### Short exercise
Within the material below, transcribe exactly the lines from the one holding "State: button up" through the one holding "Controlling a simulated", keeping both ends and skipping the rest.

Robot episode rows
+ + + + +

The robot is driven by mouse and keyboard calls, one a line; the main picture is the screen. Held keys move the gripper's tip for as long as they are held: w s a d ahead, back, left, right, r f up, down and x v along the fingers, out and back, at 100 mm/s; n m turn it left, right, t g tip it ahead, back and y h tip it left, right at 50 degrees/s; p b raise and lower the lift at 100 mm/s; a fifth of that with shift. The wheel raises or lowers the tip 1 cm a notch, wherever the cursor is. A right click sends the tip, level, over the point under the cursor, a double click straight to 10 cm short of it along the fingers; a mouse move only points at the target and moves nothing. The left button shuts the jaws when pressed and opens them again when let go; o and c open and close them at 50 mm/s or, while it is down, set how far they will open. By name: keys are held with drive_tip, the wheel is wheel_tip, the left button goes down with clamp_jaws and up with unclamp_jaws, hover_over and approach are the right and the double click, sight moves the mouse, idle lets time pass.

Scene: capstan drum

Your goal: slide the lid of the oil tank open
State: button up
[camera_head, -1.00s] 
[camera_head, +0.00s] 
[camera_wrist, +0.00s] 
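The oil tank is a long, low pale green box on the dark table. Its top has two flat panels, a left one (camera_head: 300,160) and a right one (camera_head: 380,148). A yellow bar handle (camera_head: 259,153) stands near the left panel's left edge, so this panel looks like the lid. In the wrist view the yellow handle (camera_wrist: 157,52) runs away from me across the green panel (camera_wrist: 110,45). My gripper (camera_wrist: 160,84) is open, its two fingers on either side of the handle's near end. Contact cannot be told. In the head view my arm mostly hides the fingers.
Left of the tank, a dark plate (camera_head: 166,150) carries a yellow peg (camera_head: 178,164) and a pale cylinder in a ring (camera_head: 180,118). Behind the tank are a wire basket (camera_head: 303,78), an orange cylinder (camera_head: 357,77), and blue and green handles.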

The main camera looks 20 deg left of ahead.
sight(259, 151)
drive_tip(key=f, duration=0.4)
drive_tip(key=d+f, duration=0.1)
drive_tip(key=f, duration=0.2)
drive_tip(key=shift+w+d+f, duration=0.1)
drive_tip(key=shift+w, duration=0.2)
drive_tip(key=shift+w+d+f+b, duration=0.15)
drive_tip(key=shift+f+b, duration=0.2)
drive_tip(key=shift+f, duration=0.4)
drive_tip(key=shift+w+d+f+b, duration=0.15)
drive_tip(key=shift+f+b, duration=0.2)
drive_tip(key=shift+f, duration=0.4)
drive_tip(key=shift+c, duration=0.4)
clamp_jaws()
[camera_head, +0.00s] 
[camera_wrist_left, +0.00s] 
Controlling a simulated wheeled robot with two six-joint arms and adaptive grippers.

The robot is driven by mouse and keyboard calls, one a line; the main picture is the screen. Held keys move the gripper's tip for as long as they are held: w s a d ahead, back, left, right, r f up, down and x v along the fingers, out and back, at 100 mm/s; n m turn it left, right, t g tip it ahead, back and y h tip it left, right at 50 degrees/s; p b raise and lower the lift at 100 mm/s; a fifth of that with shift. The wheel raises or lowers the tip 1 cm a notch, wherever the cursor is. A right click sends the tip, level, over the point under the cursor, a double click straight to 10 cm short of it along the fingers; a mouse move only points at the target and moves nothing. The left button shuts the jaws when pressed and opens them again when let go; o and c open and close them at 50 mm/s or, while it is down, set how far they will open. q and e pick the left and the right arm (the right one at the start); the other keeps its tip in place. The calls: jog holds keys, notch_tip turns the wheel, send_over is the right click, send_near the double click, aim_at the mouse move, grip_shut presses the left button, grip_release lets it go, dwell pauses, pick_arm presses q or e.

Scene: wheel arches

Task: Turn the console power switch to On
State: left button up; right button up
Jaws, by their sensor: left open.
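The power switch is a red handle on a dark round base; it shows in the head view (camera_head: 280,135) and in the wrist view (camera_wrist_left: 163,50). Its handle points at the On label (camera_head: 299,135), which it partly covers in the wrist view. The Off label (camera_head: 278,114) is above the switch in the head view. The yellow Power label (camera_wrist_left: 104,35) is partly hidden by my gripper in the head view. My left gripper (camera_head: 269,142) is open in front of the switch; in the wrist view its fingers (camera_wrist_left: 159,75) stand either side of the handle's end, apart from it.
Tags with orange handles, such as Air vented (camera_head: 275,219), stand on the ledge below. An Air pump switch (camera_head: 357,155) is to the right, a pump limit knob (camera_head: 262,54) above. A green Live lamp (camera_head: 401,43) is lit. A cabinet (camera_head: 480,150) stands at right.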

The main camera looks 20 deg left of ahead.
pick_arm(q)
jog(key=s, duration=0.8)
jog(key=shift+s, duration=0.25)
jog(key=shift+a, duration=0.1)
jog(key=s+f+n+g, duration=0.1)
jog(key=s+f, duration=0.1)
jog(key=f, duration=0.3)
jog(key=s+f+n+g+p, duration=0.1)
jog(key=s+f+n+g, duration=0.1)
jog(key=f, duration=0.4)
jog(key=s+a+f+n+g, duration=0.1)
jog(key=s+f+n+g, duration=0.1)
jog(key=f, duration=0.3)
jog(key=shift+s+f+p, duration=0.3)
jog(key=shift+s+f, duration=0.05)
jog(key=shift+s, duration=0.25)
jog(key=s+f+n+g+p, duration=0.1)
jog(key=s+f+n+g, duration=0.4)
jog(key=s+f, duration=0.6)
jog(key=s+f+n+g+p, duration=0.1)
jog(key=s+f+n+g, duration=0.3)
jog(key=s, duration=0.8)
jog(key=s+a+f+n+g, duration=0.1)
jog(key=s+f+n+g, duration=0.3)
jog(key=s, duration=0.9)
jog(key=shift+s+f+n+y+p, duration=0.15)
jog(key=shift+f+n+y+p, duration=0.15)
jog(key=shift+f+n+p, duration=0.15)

+ + + + +

### Exercise answer
State: button up
[camera_head, -1.00s] 
[camera_head, +0.00s] 
[camera_wrist, +0.00s] 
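The oil tank is a long, low pale green box on the dark table. Its top has two flat panels, a left one (camera_head: 300,160) and a right one (camera_head: 380,148). A yellow bar handle (camera_head: 259,153) stands near the left panel's left edge, so this panel looks like the lid. In the wrist view the yellow handle (camera_wrist: 157,52) runs away from me across the green panel (camera_wrist: 110,45). My gripper (camera_wrist: 160,84) is open, its two fingers on either side of the handle's near end. Contact cannot be told. In the head view my arm mostly hides the fingers.
Left of the tank, a dark plate (camera_head: 166,150) carries a yellow peg (camera_head: 178,164) and a pale cylinder in a ring (camera_head: 180,118). Behind the tank are a wire basket (camera_head: 303,78), an orange cylinder (camera_head: 357,77), and blue and green handles.

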The main camera looks 20 deg left of ahead.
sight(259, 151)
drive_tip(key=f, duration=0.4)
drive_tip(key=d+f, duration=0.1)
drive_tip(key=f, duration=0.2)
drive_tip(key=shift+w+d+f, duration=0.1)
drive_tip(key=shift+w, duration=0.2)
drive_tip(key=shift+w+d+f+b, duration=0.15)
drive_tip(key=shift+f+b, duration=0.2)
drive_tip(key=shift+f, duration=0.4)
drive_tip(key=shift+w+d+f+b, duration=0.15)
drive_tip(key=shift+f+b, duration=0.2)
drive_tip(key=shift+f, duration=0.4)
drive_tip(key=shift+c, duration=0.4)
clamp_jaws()
[camera_head, +0.00s] 
[camera_wrist_left, +0.00s] 
Controlling a simulated wheeled robot with two six-joint arms and adaptive grippers.

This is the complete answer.